我正在尝试将数据帧写入 csv 并将其存储在本地。但是我在写 CSV 时遇到问题
py4j.protocol.Py4JJavaError: An error occurred while calling o44.csv.
: org.apache.spark.SparkException: Job aborted.
谁能帮我解决这个问题或解决这个问题?
import pyspark, os
from pyspark.sql import SparkSession
spark = SparkSession.builder.appName('answer').getOrCreate()

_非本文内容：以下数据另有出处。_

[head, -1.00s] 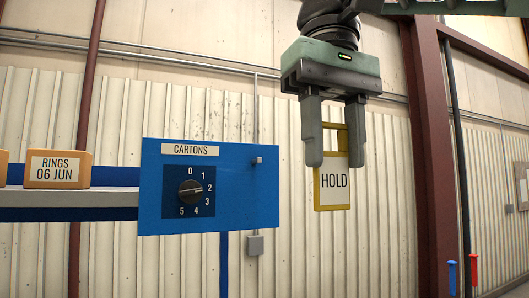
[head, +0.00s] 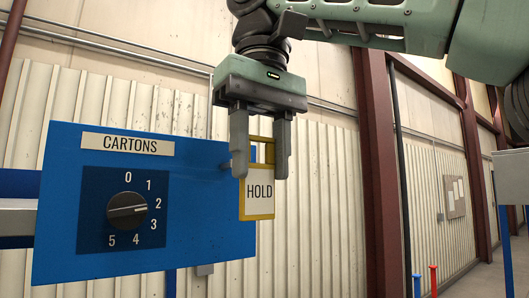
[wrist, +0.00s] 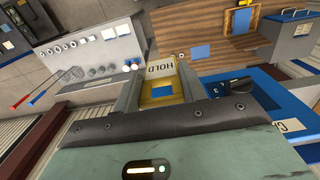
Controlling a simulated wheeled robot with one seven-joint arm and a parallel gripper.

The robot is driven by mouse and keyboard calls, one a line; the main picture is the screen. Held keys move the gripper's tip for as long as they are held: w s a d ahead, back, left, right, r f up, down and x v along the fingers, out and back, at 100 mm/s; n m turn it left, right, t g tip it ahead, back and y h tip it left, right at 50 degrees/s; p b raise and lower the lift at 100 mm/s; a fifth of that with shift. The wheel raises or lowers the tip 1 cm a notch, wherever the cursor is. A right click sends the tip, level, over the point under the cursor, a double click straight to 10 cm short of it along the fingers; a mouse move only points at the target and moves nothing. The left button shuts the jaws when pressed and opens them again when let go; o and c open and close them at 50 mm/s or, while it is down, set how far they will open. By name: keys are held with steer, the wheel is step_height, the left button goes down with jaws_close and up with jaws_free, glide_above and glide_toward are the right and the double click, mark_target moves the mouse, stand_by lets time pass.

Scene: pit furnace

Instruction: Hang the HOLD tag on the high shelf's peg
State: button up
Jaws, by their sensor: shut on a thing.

data = [("James","Educative","Engg","USA"),
("Michael","Google",None,"Asia"),
("Robert",None,"Marketing","Russia"),
("Maria","Netflix","Finance","Ukraine"),
(None, None, None, None)
]
columns = ["emp name","company","department","country"]
df = spark.createDataFrame(data = data, schema = columns)

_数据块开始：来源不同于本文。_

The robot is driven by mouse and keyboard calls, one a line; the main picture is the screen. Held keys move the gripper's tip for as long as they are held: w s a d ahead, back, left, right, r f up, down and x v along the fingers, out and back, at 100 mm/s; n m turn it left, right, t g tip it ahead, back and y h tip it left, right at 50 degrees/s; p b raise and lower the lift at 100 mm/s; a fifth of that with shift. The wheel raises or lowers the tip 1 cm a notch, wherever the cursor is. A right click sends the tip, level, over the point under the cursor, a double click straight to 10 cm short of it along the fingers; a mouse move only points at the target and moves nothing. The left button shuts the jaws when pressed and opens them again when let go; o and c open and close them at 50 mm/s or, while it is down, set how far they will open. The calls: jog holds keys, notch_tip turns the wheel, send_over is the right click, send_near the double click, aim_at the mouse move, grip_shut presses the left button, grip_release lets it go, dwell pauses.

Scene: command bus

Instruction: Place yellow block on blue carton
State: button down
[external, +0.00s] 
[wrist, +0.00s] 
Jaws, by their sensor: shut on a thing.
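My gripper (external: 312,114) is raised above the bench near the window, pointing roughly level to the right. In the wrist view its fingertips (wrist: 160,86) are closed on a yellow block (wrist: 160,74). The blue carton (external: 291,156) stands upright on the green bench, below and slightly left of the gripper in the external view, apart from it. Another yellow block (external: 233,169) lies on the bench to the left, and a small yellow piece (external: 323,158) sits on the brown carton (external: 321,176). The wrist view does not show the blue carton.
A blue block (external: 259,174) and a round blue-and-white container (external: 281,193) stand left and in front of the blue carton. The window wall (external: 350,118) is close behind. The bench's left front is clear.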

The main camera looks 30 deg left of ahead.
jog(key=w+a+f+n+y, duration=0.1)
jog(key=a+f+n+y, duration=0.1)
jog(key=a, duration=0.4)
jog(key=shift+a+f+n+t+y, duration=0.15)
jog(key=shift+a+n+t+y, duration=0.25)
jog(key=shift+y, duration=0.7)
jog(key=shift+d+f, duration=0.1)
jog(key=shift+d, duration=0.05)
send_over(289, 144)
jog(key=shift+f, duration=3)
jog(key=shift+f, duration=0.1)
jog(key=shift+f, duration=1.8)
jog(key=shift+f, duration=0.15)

csv_file_path = "data_new.csv"
df.coalesce(1).write.option("header", True).option("delimiter",",").csv(csv_file_path)
这是我试过的代码。我面临如下所示的问题:
Traceback (most recent call last):
raise Py4JJavaError(
py4j.protocol.Py4JJavaError: An error occurred while calling o44.csv.
: org.apache.spark.SparkException: Job aborted.
值得注意的是,DataFrame df 包含一些空值,这在将数据写入 CSV 格式时可能会出现问题。例如,您可以将代码修改为
csv_file_path = "data_new.csv"
df.coalesce(1).write.option("header", True).option("delimiter",",").option("nullValue", "NULL").csv(csv_file_path)